Abuse claims are not usually taken seriously. Even if they are it seems to be the view 'well he never hit the children, so it's fine'

I don't know what the answer is, but the family court system I absolutely broken.

Bizzieizz · 08/04/2023 19:53

Agreed. I am in the middle of this nightmare now.
Refused a fact finding against Cafcass advice, childrens wishes ignored, abuse of me now an annoyance, abuse of the children now something I’ve “made them believe happened” ditto the witnessed abuse of me.
Forced to do what the court says to attempt to force one of the children into a relationship with him.
Made to prove my mental health whilst his abuse of us all is referred to as “alleged” and the court laps up any old shit about me he comes out with, no proof of that required.

It’s a joke.

Densol57 · 08/04/2023 19:57

Agreed - the Family Court system is a disgraceful waste of time and thats said from a professional ( albeit retired ) capacity
Im so sorry for those facing the dreadful monstrous delays, failures and incompetence :(

poormanspombears · 08/04/2023 19:57

CAFCASS are a joke. I would not want their help in court for any reason and sure as shit not as a victim of DV.
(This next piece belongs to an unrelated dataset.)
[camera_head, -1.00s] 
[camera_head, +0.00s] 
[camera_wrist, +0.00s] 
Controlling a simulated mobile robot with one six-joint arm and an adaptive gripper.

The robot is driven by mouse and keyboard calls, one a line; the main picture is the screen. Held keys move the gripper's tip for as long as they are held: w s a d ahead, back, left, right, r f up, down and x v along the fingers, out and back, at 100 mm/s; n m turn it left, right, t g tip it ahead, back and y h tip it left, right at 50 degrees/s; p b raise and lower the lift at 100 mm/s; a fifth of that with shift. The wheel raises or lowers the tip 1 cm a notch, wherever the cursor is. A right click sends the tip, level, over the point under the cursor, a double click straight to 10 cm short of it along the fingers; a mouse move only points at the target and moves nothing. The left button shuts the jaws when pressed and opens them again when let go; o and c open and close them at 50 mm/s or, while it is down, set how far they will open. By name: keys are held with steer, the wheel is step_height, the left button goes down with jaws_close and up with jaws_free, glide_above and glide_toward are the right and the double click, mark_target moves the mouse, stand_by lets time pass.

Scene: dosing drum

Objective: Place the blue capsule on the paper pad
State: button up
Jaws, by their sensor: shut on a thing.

SpringMum30 · 08/04/2023 20:02

Bizzieizz · 08/04/2023 19:53

Agreed. I am in the middle of this nightmare now.
Refused a fact finding against Cafcass advice, childrens wishes ignored, abuse of me now an annoyance, abuse of the children now something I’ve “made them believe happened” ditto the witnessed abuse of me.
Forced to do what the court says to attempt to force one of the children into a relationship with him.
Made to prove my mental health whilst his abuse of us all is referred to as “alleged” and the court laps up any old shit about me he comes out with, no proof of that required.

It’s a joke.

I'm sorry you've had such a horrible experience too. It's hellish. That's something I'm struggling to come to terms with. Why do they put so much faith in the words of an abuser? The problem is they are 'charming' and master manipulators and the court room is their stage.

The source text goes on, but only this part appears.